Goal: From the entries below, please gather each line containing the string "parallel".

================

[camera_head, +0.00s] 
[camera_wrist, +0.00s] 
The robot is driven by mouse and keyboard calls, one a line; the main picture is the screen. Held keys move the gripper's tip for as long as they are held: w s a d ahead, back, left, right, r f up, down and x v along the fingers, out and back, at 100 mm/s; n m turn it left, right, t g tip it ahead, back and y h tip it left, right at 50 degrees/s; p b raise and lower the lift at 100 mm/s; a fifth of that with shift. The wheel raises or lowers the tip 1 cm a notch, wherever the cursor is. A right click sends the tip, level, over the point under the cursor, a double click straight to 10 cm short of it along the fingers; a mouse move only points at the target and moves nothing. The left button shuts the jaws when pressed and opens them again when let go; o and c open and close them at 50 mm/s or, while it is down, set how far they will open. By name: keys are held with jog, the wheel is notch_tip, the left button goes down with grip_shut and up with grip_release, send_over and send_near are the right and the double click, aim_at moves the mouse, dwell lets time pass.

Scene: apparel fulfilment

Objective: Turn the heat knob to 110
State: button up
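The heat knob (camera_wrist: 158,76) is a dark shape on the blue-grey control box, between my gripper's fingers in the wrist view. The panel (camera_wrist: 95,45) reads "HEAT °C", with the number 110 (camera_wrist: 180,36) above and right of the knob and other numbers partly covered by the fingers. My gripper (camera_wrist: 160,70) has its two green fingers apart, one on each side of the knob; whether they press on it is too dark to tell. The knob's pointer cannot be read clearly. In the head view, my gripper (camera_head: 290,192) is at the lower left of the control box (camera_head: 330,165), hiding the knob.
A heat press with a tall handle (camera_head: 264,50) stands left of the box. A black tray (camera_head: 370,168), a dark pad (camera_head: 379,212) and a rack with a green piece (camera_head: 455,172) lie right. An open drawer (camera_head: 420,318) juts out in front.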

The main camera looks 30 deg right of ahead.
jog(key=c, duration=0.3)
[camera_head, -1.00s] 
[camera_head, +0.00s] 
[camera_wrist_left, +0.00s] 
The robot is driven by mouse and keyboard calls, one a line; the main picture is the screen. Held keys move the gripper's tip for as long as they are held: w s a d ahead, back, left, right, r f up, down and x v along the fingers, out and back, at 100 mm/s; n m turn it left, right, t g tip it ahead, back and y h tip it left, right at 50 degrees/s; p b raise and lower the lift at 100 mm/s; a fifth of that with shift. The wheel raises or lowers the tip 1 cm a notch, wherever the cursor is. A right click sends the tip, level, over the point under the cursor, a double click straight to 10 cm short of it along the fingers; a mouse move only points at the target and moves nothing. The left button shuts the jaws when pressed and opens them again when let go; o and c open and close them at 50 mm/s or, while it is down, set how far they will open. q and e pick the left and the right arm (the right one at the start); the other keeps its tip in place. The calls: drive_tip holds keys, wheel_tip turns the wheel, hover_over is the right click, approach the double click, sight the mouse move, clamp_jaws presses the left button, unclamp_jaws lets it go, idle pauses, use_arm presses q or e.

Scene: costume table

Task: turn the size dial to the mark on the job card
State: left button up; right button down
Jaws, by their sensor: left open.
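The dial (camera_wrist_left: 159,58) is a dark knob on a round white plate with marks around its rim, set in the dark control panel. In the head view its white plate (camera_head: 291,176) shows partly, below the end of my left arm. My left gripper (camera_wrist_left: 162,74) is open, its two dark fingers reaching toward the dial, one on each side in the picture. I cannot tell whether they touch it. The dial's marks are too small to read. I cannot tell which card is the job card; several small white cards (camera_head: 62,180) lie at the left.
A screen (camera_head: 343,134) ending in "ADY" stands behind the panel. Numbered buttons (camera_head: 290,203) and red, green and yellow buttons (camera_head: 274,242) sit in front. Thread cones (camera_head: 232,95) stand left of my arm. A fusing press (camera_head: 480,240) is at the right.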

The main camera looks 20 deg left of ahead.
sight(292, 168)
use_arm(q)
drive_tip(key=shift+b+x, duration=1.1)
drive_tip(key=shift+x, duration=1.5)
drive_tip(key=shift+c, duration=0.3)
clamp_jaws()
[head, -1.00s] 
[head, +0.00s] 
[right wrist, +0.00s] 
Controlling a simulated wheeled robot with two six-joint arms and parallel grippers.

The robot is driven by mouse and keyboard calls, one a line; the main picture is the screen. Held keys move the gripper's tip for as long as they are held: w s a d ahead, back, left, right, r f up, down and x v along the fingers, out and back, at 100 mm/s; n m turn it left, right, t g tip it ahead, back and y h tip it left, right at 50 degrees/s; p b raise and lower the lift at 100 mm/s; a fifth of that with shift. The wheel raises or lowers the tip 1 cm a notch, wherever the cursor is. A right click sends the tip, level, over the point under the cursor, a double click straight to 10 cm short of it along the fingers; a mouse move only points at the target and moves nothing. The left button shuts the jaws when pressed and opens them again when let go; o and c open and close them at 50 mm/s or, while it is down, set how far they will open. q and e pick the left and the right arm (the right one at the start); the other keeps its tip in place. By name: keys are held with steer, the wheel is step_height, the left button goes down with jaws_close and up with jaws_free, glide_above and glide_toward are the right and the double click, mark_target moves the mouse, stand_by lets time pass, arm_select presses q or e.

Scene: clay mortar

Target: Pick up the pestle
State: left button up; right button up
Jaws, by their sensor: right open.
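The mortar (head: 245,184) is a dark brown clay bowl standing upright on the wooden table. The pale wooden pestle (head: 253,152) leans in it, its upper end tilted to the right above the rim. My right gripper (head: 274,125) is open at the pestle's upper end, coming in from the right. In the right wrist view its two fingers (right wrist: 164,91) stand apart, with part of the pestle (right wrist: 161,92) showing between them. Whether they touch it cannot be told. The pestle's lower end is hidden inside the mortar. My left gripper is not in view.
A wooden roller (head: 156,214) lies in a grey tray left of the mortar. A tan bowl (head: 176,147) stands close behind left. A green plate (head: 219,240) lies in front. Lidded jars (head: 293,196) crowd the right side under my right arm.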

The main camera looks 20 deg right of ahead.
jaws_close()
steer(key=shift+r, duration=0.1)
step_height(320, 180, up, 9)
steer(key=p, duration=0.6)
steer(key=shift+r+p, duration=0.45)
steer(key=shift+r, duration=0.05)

================

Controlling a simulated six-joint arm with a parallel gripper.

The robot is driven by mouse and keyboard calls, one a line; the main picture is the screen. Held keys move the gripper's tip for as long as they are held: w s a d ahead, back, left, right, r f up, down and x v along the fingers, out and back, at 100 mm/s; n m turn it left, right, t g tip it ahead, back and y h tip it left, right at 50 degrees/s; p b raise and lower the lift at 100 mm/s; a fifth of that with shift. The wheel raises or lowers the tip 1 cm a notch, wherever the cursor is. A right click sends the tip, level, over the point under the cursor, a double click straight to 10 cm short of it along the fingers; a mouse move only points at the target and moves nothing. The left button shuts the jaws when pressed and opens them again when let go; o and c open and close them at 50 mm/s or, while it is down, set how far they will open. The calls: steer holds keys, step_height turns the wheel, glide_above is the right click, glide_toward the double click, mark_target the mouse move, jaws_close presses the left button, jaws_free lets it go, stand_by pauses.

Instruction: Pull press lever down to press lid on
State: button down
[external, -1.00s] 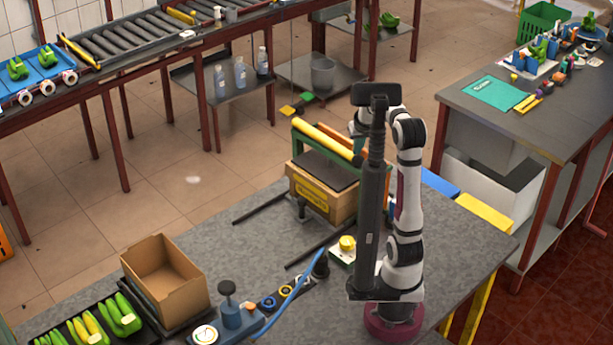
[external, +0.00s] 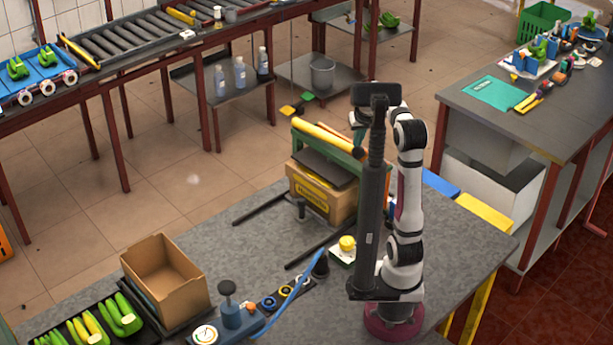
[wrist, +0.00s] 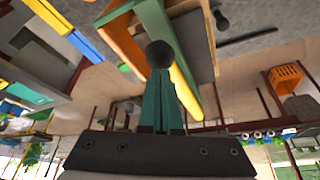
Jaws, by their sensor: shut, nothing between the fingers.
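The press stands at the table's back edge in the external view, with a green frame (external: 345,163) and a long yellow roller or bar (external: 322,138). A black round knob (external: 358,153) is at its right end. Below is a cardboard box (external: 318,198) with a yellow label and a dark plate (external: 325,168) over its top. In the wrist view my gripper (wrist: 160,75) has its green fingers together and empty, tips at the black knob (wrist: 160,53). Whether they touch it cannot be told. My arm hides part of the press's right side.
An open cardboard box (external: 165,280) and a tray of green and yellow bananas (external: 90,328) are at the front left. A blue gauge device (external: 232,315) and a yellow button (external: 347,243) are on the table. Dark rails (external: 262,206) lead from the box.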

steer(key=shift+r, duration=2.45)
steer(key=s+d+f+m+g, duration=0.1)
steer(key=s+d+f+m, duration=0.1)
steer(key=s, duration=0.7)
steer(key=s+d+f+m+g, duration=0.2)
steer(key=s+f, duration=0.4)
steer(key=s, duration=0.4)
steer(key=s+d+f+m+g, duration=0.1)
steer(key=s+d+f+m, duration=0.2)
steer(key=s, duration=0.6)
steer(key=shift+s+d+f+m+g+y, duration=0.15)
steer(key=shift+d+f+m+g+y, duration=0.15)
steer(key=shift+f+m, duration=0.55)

================

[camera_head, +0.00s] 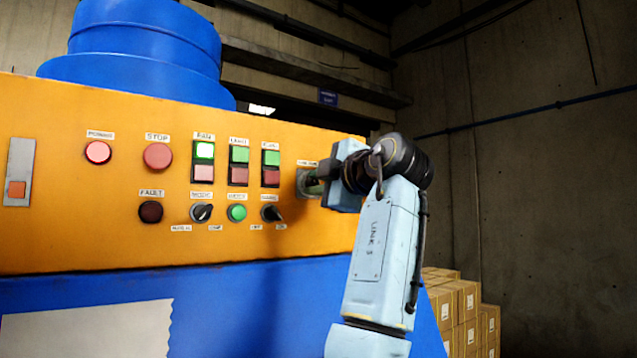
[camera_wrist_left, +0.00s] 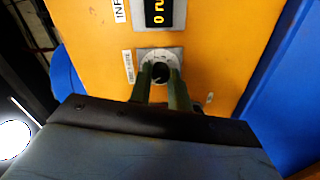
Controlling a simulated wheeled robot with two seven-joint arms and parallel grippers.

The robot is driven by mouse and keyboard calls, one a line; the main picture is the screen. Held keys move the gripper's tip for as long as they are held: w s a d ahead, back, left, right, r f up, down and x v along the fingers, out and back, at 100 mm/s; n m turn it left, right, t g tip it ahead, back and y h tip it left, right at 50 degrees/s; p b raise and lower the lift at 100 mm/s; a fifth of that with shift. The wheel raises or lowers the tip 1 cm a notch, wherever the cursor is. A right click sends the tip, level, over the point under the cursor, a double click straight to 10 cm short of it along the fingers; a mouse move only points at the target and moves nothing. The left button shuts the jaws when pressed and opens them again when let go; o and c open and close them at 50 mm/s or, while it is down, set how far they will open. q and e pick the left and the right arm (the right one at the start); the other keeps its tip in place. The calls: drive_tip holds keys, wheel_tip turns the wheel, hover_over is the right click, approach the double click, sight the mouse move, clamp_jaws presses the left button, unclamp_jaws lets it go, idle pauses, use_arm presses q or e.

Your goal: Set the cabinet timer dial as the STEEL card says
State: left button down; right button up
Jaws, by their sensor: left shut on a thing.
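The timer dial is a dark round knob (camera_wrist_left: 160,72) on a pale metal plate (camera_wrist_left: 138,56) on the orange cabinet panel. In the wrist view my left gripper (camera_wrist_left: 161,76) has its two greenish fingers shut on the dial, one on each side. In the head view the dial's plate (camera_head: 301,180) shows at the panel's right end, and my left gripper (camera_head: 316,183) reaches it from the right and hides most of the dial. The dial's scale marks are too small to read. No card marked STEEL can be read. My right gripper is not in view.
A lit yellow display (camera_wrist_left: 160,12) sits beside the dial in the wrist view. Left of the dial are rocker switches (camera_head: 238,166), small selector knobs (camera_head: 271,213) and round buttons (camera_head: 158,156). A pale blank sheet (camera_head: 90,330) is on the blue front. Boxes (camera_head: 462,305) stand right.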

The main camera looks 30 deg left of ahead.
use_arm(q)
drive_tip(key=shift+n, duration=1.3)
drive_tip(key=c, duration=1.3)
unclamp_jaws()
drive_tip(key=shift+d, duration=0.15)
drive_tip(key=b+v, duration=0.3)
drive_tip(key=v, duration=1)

================

Task result:
Controlling a simulated wheeled robot with two six-joint arms and parallel grippers.
Controlling a simulated six-joint arm with a parallel gripper.
Controlling a simulated wheeled robot with two seven-joint arms and parallel grippers.

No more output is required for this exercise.